President Obama’s speech in Northern Ireland a few days ago has generated some unexpected controversy. Unfortunately, most of it seems to be along the lines of “Obama attacked the Catholic Church again” because he critiqued religiously separate, Northern-Irish schooling. And Obama certainly was on shaky ground blaming segregated schooling for exacerbating social divisions, but not because he was attacking the Catholic Church. No, his error is that educational freedom may be crucial to peace, not anathema to it.
From what he said, it certainly doesn’t seem that Mr. Obama was trying to single out Catholic schools as a problem. He clearly stated that the presence of both Catholic and Protestant schools was what troubled him: “If towns remain divided—if Catholics have their schools and buildings, and Protestants have theirs—if we can’t see ourselves in one another, if fear and resentment are allowed to harden, that encourages division. It discourages cooperation.” The president’s point was that Protestants and Catholics should go to school together to break down barriers, a seemingly reasonable belief that has driven much of school policy in this country. If we put diverse people together, the thinking goes, they will learn to get along.
But neither deeper logic nor the historical evidence supports that idea particularly well. We absolutely had to end legally mandated segregation, but efforts to force integration often resulted not just in maintained division, but hotter conflict. Why? Because people don’t just check their differing values or identities at the school-room—or school-board—door, and having to support one system of schools forces people to fight over whose values and identities will be taught.
Look at our own religious history. For over a century many of our public schools were de facto Protestant institutions, reading Protestant versions of the Bible and teaching generally Protestant religion. Efforts to make the schools accommodate both Protestants and Catholics often failed—and in Philadelphia led to days of bloodshed—ultimately resulting in the founding of a massive Catholic school system, which by 1965 enrolled 12 percent of all school-aged children.

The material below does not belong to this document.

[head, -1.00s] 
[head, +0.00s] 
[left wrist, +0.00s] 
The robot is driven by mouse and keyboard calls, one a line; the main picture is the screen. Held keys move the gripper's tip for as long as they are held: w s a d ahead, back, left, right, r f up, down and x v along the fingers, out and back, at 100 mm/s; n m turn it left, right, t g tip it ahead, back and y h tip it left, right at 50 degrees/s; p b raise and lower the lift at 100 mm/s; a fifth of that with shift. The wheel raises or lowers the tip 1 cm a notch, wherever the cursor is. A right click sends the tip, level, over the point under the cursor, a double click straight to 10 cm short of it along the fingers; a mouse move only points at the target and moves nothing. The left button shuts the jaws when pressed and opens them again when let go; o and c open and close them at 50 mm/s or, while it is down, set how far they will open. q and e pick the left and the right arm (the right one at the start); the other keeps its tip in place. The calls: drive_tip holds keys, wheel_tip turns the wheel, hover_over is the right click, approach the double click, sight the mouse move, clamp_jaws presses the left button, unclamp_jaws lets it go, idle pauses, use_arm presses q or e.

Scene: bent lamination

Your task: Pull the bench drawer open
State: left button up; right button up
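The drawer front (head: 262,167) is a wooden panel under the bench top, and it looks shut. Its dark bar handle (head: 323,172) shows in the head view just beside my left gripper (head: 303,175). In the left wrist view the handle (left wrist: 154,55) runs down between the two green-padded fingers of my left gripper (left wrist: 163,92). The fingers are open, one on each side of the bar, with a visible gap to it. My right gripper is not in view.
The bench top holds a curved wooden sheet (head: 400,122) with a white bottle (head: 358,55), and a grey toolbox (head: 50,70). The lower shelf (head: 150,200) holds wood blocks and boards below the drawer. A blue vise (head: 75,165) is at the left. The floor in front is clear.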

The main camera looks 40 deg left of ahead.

Our more recent experience with forced integration has been based on race, as we’ve tried to overcome our long and shameful history of legally mandated racial segregation. Brown v. Board of Education, which outlawed forced segregation, was a necessary ruling, and one that has had very powerful benefits. But subsequent federal court rulings mandating physical integration ignited many open, charged conflicts, and quite likely made race relations worse than they’d have been had people been able to freely choose whether to go to school together. It takes time to overcome centuries of division, suspicion, and alienation, and imposing physical togetherness often seemed to breed resentment and even greater hostility. That may very well be why, today, surveys indicate that while most people support integration in the abstract, they widely dislike busing or other forced integration measures.
Our present public schools have no religious connection, of course, and coerced busing is increasingly rare. But that doesn’t mean our schools aren’t regular sites of values-based conflict. They are, as you can see on Cato’s still-under-construction public schooling “battle map.” Our schools are regular battlegrounds over what kids read, what they can say, what they are taught, etc. And such battles almost certainly increase social divisions rather than build cohesion.

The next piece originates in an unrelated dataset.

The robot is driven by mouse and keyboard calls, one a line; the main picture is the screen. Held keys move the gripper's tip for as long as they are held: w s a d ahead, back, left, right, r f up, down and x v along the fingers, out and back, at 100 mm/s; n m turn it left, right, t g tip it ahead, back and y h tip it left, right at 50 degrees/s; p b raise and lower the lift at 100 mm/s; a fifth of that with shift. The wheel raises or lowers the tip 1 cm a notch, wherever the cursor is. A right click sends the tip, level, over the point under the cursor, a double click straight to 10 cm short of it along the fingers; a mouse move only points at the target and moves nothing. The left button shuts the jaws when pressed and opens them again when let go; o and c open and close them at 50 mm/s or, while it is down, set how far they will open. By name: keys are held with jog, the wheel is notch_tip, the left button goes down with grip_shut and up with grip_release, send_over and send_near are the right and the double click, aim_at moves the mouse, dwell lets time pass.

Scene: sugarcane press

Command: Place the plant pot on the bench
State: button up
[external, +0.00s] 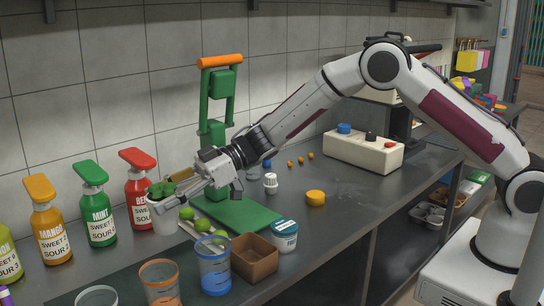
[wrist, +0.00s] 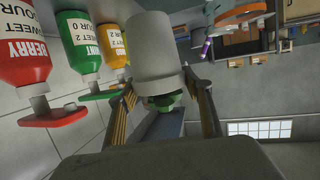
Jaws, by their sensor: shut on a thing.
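The plant pot (external: 165,222) is white with a green plant in it, at the left of the external view near the bottles. It also fills the top middle of the wrist view (wrist: 158,50), where it appears upside down. My gripper (external: 172,197) is shut on the pot, with one finger on each side (wrist: 165,88). The pot looks about upright. The grey bench (external: 355,195) runs below it. I cannot tell whether the pot's base touches the bench. Part of the pot is hidden behind my finger.
Syrup bottles (external: 98,218) stand along the wall to the left. A green press (external: 216,130) stands behind my gripper. Limes (external: 203,225), a brown box (external: 254,258), a white tub (external: 285,236) and cups (external: 214,265) crowd the front. The bench is clearer toward the right.

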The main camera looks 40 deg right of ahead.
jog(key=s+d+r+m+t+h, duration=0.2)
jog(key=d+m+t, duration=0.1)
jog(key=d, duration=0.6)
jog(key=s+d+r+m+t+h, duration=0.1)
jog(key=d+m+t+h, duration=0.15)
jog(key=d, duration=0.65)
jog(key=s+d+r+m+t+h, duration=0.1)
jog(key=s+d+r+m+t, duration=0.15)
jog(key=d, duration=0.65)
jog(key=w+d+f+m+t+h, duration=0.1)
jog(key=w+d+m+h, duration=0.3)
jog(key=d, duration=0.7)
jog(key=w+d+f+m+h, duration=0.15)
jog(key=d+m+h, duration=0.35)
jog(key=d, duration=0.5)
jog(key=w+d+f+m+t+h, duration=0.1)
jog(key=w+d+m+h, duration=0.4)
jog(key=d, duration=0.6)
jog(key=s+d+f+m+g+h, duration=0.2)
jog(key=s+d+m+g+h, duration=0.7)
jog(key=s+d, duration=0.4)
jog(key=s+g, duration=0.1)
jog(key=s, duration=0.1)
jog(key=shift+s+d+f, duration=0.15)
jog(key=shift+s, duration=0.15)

How does voluntary “segregation” foster peace? First, by keeping people from having to fight over what the schools will teach, avoiding the harm of forced togetherness. Second, educational freedom may be useful in building lasting cohesion because it enables people who are different in some ways to choose schools based on other unifying, shared values or interests. That could mean Protestants and Catholics choosing art schools. Or blacks and whites choosing Lutheran schools. Or myriad other combinations.
There is evidence that this latter effect does, in fact, occur, such as work by Jay Greene and Nicole Mellow showing that private schools have better integrated lunchrooms—where students choose with whom they sit—and work by several scholars showing private schools produce more politically tolerant students.
Of course, this doesn’t prove that educational freedom is more unifying than public schooling. But it certainly suggests it may be. And President Obama, by decrying segregated schooling in Northern Ireland, may be placing blame on what is, in fact, an important part of the solution.